Back at the end of June, Nokia said the N90 high-end cameraphone would be late, while a couple weeks ago, it said the N91 hard-disk music phone wouldn’t be on time, either.

The reasons given each time are strangely similar, too. For the 770: “”The finalization of the software took us a bit longer than we had expected.” For the N90: “”We want to make sure customers get the right experience.” And the N91 had the bonus doublespeak-laden explanation: “What we basically decided is that we will postpone it a few weeks, push it out to Q1 and do this Microsoft DRM implementation solidly.” The multiple delays are a bit troublesome — it sounds like each time Nokia’s saying they basically did a poor job of estimating how long the products would take to get to market, which seems odd, given their experience in, you know, making phones.

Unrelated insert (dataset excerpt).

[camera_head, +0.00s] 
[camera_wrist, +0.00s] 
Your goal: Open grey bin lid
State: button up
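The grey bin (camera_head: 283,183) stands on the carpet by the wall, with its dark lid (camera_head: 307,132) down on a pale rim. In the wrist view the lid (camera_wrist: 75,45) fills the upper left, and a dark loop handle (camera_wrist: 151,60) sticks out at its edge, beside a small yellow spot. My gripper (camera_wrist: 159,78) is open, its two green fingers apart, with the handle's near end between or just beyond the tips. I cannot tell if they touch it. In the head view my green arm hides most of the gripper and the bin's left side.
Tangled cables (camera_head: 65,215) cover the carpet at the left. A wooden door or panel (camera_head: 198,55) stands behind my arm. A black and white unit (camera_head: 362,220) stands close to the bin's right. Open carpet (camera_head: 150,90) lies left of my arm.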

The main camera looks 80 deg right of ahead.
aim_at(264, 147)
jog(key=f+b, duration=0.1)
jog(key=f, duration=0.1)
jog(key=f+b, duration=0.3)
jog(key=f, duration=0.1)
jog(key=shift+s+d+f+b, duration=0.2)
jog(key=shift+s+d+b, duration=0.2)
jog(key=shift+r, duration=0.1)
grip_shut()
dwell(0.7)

The other, more dire alternative is that Nokia’s lost some of its engineering edge. They continue to crank out low-end models, but these are three high-end devices they’ve failed to deliver as promised. I suspect, though, it’s more about allocation of resources rather than loss of them. At nearly every opportunity, Nokia talks up the importance of emerging markets. And Olli-Pekka Kallasvuo, the man slated to replace CEO Jorma Ollila next June, has been the head of the company’s Mobile Phones unit, which makes mass-market, low-end phones, primarily for developing markets.

So is Nokia ceding the high end to focus on the low end? The speed with which they move (or lack thereof) would indicate they are. Like I said about Motorola recently, Nokia is moving too slowly — something Ollila said was a reason for its significant problems in the first half of 2004.

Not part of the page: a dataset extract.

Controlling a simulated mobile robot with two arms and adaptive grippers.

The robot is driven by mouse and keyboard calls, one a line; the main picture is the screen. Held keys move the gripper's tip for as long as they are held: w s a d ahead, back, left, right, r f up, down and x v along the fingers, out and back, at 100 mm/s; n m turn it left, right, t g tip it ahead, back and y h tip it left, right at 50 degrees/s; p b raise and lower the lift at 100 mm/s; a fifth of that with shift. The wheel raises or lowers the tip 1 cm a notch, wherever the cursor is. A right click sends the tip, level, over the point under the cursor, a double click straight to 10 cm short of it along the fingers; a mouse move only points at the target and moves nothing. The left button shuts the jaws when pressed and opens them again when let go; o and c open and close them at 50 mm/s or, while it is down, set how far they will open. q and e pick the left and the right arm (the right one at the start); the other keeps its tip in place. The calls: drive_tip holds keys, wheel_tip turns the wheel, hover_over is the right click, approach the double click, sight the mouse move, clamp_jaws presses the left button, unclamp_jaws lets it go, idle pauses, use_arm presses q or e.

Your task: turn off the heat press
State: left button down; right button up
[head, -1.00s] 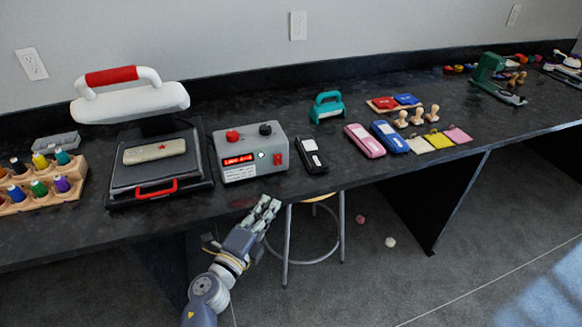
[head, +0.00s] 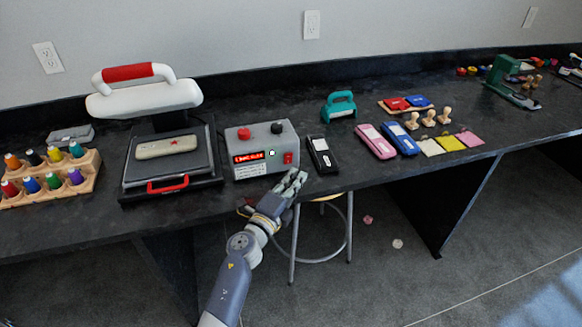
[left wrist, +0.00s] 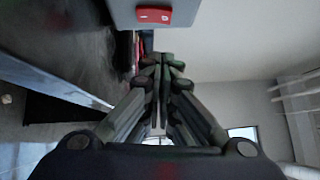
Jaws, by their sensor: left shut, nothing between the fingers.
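The heat press (head: 170,182) stands on the black table at the left, its white upper plate with a red handle raised over the dark lower plate. To its right is the grey control box (head: 258,135) with a red knob, a black knob, a lit red display and a red rocker switch (head: 288,158) at its lower right. My left gripper (head: 298,176) is shut and empty, just below and in front of the switch, apart from it. In the left wrist view, the fingertips (left wrist: 162,62) point toward the red switch (left wrist: 153,14), which is at the top. My right gripper is not in view.
A black case (head: 322,155) lies close to the right of the control box. A thread rack (head: 50,180) stands at the far left. A teal punch (head: 340,106) and pink and blue cases sit further right. A stool (head: 322,252) stands under the table edge.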

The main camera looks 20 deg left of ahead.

This is particularly true in the US, where Nokia seems to be losing some of its brand cachet. Its low-end GSM phones look like they’re doing well (judging by the number of them I see around), but their lack of a cohesive CDMA portfolio doesn’t help here, nor does the strategy of rolling out high-end phones like the 9300 and 6682 months after equivalent models have gone on sale in Europe. By the time they’re out here, most of the early adopters have new handsets of desire — and at $300 to $500 per handset, you’re not going to get a lot of Joe Off-The-Streets buying them when they’re selling alongside free Samsungs. So the Nokia models that are selling well aren’t exactly showcases of the company’s best technology.

Motorola and Samsung have both said in the past they wanted to focus on selling high-end phones with high margins, while Nokia’s average selling prices have been slipping for some time. But its economies of scale and low production costs let it make cheap handsets profitably, and it can sell them in huge volumes. While the high end of the market may be more exciting, for Nokia, the low end is a cash cow. The company’s got a lot invested in the high end, not the least of which its ownership of Symbian. But while it’s a market leader there, it’s vulnerable — exactly like it was in the overall market when it got knocked back in 2004.